Write out the listing below without alteration, omitting its pictures.

Recorded data
__________

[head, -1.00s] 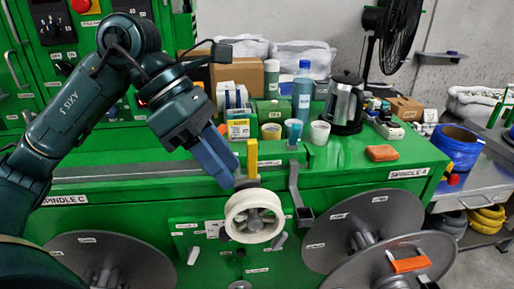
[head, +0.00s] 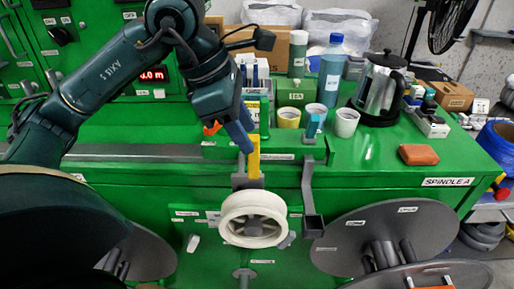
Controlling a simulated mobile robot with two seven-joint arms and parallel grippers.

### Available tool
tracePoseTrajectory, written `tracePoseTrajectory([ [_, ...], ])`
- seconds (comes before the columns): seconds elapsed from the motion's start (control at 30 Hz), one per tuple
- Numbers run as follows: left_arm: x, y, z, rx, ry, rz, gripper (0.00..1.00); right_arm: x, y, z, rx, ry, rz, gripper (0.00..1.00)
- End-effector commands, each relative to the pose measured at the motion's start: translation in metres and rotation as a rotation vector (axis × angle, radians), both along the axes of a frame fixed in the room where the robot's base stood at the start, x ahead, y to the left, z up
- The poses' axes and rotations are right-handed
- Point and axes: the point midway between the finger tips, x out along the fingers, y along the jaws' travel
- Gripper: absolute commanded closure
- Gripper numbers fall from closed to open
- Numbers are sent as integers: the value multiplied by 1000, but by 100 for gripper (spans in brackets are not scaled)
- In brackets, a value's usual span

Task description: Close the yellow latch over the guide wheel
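The yellow latch (head: 253,157) stands upright on a grey bracket just above the white guide wheel (head: 253,219), at the front of the green machine. The latch points up and does not lie over the wheel. My left gripper (head: 246,148) comes down from the upper left. Its blue-grey fingers overlap the latch's left edge in the head view. I cannot tell whether they touch the latch or how far apart they are. My right gripper is not in view.
A grey bracket arm (head: 309,195) stands right of the wheel. Large grey reels (head: 390,235) sit at lower right. Cups, bottles and a kettle (head: 380,88) stand behind on the green top. An orange-brown block (head: 418,154) lies at right, with bare green top around it.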

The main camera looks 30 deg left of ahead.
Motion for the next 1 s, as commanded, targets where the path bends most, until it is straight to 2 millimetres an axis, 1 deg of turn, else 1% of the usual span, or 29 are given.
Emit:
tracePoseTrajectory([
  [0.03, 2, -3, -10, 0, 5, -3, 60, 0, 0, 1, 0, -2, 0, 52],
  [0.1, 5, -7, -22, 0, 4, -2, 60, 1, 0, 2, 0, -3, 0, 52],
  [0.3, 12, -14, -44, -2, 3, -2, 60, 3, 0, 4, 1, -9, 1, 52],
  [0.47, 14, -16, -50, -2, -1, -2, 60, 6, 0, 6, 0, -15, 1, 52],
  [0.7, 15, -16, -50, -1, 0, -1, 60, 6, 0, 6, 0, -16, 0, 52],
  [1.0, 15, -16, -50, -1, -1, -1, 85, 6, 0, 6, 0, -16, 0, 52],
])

__________

Answer for this exercise
[head, -1.00s] 
[head, +0.00s] 
Controlling a simulated mobile robot with two seven-joint arms and parallel grippers.

### Available tool
tracePoseTrajectory, written `tracePoseTrajectory([ [_, ...], ])`
- seconds (comes before the columns): seconds elapsed from the motion's start (control at 30 Hz), one per tuple
- Numbers run as follows: left_arm: x, y, z, rx, ry, rz, gripper (0.00..1.00); right_arm: x, y, z, rx, ry, rz, gripper (0.00..1.00)
- End-effector commands, each relative to the pose measured at the motion's start: translation in metres and rotation as a rotation vector (axis × angle, radians), both along the axes of a frame fixed in the room where the robot's base stood at the start, x ahead, y to the left, z up
- The poses' axes and rotations are right-handed
- Point and axes: the point midway between the finger tips, x out along the fingers, y along the jaws' travel
- Gripper: absolute commanded closure
- Gripper numbers fall from closed to open
- Numbers are sent as integers: the value multiplied by 1000, but by 100 for gripper (spans in brackets are not scaled)
- In brackets, a value's usual span

Task description: Close the yellow latch over the guide wheel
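The yellow latch (head: 253,157) stands upright on a grey bracket just above the white guide wheel (head: 253,219), at the front of the green machine. The latch points up and does not lie over the wheel. My left gripper (head: 246,148) comes down from the upper left. Its blue-grey fingers overlap the latch's left edge in the head view. I cannot tell whether they touch the latch or how far apart they are. My right gripper is not in view.
A grey bracket arm (head: 309,195) stands right of the wheel. Large grey reels (head: 390,235) sit at lower right. Cups, bottles and a kettle (head: 380,88) stand behind on the green top. An orange-brown block (head: 418,154) lies at right, with bare green top around it.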

The main camera looks 30 deg left of ahead.
Motion for the next 1 s, as commanded, targets where the path bends most, until it is straight to 2 millimetres an axis, 1 deg of turn, else 1% of the usual span, or 29 are given.
Emit:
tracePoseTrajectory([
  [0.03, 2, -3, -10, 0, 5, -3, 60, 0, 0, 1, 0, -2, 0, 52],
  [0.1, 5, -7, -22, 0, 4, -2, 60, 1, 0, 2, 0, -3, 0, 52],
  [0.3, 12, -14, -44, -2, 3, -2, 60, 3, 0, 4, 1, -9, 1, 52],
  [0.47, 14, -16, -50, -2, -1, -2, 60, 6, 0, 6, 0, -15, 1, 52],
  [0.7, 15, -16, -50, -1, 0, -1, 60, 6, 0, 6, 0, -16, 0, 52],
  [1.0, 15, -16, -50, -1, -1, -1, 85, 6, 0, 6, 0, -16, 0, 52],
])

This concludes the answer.